> **Set problem**: In the entries that follow, how many lines hold the string "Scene"? Give only that number.

> **Dataset records**:
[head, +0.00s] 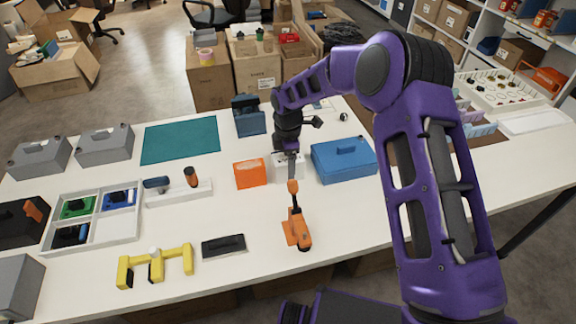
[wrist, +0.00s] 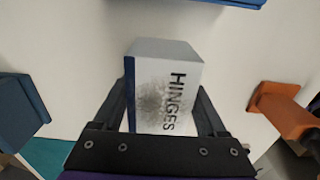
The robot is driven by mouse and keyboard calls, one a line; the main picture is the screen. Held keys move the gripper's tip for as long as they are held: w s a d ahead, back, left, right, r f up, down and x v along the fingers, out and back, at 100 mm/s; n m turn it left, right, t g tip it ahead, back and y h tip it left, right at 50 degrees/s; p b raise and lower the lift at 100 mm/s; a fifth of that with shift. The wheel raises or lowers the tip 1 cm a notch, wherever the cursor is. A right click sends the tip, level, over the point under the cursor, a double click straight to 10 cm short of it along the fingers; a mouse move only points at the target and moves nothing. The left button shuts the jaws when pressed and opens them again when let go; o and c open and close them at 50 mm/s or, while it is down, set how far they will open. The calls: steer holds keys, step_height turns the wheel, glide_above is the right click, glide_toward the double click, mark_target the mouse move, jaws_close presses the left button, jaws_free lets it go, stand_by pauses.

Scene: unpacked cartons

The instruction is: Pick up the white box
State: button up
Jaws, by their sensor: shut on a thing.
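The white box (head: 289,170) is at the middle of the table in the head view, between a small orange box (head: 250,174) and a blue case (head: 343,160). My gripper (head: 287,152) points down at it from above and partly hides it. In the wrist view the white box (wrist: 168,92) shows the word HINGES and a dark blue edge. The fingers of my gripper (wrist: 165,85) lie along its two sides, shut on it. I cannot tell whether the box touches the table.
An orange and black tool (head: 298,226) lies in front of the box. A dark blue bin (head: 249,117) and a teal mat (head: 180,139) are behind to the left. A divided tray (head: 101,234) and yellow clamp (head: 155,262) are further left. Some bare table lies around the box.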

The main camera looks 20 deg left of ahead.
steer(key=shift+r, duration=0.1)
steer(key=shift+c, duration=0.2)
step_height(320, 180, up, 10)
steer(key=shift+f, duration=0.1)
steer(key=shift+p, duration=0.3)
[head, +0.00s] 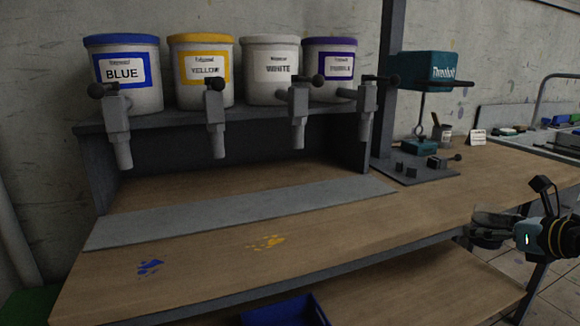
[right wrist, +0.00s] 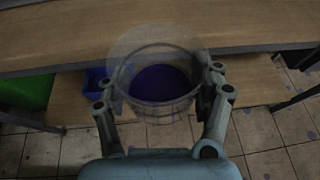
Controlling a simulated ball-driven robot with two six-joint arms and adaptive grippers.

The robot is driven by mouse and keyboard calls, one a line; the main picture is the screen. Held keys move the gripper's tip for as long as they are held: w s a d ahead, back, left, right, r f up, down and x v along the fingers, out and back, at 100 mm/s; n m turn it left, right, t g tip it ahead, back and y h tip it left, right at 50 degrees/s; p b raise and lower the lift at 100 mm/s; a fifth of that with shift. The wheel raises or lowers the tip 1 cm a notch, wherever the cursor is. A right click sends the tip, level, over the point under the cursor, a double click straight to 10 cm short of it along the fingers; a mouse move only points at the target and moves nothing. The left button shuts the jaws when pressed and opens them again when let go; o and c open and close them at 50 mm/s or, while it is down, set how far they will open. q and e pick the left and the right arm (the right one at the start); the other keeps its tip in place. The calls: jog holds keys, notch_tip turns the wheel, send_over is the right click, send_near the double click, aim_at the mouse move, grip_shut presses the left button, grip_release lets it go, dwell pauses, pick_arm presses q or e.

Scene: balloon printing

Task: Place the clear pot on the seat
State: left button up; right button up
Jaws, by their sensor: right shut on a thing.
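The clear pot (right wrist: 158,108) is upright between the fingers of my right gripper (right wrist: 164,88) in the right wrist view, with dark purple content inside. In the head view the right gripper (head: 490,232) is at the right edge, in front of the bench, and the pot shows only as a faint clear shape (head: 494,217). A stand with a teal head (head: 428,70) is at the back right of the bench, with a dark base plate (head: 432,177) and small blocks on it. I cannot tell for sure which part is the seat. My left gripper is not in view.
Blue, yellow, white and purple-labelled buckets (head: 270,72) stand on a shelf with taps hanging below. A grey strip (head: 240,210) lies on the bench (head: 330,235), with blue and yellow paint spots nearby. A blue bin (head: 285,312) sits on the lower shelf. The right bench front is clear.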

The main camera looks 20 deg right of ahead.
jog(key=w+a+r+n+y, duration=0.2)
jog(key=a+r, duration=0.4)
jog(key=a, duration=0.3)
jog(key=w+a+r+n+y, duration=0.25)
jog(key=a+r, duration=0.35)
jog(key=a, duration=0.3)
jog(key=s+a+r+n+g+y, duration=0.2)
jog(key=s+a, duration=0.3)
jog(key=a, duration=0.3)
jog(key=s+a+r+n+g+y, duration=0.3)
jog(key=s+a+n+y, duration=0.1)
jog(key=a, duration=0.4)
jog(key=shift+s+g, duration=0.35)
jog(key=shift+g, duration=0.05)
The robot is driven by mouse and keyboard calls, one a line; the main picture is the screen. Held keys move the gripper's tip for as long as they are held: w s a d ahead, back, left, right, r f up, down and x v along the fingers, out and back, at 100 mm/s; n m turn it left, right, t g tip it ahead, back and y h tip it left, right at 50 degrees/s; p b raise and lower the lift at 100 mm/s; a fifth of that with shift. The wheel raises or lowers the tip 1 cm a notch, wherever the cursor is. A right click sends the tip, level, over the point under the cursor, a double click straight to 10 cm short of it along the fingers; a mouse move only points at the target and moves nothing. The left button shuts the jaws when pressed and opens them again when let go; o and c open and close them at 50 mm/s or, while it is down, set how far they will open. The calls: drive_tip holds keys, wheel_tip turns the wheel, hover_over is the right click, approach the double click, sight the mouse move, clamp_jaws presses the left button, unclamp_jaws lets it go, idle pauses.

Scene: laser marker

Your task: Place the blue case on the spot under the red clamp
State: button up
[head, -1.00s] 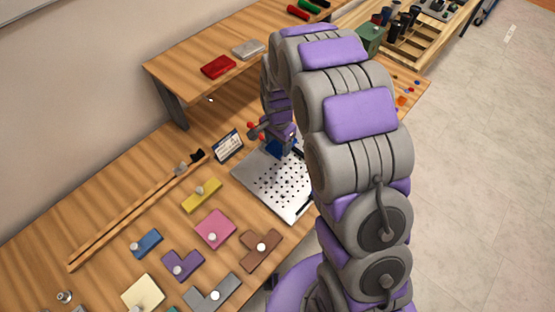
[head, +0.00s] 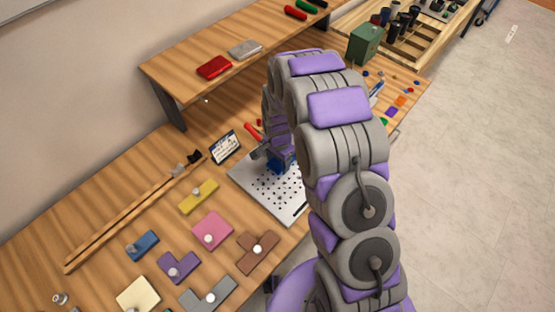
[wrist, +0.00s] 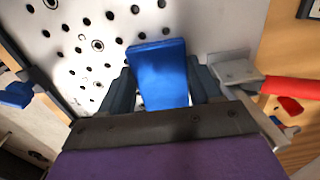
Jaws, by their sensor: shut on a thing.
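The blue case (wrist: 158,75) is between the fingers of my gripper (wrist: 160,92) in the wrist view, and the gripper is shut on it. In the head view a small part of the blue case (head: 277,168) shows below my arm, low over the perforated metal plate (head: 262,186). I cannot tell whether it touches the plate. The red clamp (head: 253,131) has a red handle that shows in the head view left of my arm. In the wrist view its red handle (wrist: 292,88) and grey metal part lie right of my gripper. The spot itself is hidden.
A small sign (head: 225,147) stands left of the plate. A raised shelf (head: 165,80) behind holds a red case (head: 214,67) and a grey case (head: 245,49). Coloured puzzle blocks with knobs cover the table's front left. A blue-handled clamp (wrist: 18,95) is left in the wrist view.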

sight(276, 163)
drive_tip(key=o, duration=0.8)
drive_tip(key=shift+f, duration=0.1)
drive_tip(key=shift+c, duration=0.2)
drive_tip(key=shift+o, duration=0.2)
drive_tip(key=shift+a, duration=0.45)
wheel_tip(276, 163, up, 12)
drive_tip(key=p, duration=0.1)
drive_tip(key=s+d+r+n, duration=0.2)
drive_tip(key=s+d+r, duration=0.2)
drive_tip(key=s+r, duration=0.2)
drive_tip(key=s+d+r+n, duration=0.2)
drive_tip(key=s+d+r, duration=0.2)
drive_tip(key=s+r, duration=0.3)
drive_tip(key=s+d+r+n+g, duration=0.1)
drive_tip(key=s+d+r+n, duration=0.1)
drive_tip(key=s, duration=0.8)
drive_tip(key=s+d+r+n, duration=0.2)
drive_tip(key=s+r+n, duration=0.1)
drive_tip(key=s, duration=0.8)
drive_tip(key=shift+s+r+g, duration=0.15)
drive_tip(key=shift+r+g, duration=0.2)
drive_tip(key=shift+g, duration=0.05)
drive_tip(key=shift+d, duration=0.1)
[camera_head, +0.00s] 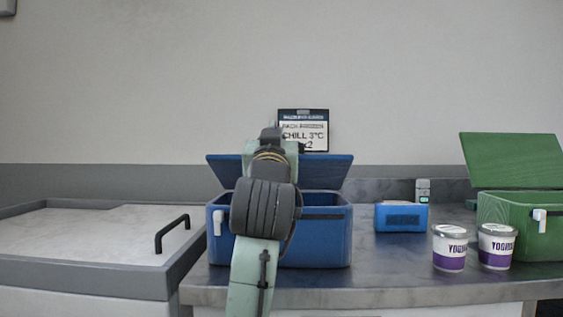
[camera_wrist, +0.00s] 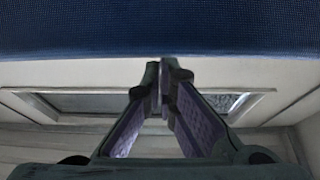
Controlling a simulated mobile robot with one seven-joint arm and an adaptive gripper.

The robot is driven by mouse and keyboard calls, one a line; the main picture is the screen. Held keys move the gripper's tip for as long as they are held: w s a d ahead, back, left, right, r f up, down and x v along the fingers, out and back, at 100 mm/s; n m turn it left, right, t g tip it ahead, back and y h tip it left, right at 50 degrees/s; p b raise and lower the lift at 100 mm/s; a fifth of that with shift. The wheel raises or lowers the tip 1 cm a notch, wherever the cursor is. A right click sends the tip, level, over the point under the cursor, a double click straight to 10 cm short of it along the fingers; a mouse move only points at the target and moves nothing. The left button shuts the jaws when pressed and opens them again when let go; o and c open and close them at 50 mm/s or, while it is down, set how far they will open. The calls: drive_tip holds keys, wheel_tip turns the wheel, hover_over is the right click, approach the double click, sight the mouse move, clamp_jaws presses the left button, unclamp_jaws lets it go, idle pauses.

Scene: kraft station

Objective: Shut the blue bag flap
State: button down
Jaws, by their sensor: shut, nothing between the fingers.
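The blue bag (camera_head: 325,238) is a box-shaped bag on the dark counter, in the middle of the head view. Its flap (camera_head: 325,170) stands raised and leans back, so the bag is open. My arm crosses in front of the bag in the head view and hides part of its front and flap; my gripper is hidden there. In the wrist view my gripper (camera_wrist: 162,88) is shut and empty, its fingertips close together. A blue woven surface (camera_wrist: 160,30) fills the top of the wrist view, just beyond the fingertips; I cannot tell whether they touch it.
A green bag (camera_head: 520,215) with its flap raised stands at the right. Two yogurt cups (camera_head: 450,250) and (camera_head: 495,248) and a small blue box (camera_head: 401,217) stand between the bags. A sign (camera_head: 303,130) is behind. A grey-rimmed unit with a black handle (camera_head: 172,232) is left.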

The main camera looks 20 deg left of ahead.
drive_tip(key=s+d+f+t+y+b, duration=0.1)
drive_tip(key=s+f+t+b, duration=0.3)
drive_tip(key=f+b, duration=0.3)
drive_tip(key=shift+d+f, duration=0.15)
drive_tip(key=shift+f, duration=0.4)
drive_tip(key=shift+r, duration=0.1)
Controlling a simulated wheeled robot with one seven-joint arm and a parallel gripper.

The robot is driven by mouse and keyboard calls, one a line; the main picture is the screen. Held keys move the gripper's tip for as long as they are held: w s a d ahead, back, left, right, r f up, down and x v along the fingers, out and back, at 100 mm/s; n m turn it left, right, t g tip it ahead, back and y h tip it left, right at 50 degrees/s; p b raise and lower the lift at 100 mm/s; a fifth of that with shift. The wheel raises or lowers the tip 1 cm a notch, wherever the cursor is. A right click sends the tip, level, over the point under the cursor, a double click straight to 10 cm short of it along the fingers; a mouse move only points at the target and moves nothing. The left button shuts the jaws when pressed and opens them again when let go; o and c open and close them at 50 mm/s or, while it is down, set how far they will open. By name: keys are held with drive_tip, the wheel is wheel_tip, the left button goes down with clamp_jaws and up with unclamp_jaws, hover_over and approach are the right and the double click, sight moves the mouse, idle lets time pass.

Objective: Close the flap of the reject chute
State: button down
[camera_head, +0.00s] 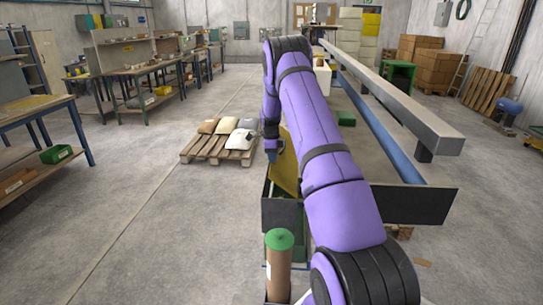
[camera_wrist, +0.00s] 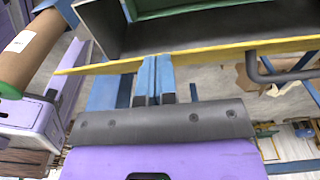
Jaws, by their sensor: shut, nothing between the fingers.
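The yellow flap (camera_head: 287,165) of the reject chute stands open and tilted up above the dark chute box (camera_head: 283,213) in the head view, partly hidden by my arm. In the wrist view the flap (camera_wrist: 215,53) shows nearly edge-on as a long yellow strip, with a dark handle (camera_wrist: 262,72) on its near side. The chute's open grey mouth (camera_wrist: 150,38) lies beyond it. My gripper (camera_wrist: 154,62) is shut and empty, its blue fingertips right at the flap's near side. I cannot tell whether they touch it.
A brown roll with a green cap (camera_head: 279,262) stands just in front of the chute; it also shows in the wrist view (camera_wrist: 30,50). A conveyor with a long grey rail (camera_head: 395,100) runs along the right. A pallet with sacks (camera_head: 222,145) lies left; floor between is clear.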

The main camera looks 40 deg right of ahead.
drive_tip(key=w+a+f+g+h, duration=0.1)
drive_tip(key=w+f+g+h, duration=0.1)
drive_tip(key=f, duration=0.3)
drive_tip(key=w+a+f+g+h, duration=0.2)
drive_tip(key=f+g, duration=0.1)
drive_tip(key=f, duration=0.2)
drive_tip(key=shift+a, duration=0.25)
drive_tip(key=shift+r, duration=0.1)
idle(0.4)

> **Complete response**: 4